Kapazitätsmängel an Flughäfen: Der neue Flughafen in Berlin verzögert sich immer weiter, die Terminals in Frankfurt und Düsseldorf sind an der Kapazitätsgrenze, in München gibt es ein neues Terminal, aber eine dritte geforderte Landebahn fehlt. Bis 2040 bauen die deutschen Flughäfen nur 16 Prozent Kapazität auf. Durch die Vernetzung wirken sich diese Probleme auch in Hamburg aus, auch wenn der Helmut-Schmidt-Flughafen sich gut aufgestellt sieht. Für mehr Komfort werde in den nächsten zehn Jahren rund 540 Millionen Euro in Fuhlsbüttel ausgegeben. Die Terminals werden Schritt für Schritt modernisiert, die Gepäckanlage wird erweitert.

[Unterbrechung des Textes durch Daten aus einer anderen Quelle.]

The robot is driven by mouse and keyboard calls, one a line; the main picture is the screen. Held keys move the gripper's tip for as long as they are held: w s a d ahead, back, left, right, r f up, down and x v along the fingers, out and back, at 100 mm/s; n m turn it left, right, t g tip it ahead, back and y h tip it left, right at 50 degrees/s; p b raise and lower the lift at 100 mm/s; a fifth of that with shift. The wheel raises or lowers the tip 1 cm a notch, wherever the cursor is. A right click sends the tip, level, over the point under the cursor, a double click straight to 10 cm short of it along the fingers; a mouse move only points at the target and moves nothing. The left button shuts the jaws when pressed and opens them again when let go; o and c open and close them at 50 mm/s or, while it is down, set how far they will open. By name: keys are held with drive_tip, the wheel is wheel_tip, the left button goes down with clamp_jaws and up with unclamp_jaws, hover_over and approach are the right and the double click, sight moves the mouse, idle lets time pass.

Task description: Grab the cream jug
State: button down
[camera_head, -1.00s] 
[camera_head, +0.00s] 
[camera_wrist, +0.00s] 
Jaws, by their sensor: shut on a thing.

Auf dem alten Frachthof werden an der Pier Süd sechs neue Fluggastbrücken gebaut. Noch in diesem Jahr wird für den doppelstöckigen A380 an einer Doppelfluggastbrücke eine zusätzliche Anbindung zum Boarden der oberen Etage eingeweiht.


Rivalität der Fluglinien: Nach der Insolvenz von Air Berlin stritten sich die anderen Fluggesellschaften um deren Nachlass. Eurowings flottete 77 Maschinen der Pleite-Airline ein. Die Lufthansa-Tochter übernahm ebenso wie die Billigflieger Ryanair und Easyjet Strecken und hatten Probleme, diese pünktlich zu bedienen. Es kam zu massiven Flugausfällen. Als Lehre daraus wollen Airlines versprechen, Flugpläne zu entzerren und mehr Reserven an Jets und Personal vorzuhalten.


Sicherheitskontrollen:
Die Kontrolle der Passagiere erfolgt unter Regie der Bundespolizei von privaten Dienstleistern. Im internationalen Vergleich gelten sie als zu langsam und führen immer wieder zu langen Wartezeiten. Große Flughäfen wie Frankfurt möchten Verträge mit den Dienstleistern direkt abschließen anstelle des Bundes. Sie erhoffen sich davon einen effizienteren Personaleinsatz. Der Hamburger Flughafen begrüßte auf Anfrage, wenn die Organisation der Sicherheitskon­trollen überprüft würde und den Flughäfen mehr Kompetenzen übertragen würden. (mit dpa/rtr)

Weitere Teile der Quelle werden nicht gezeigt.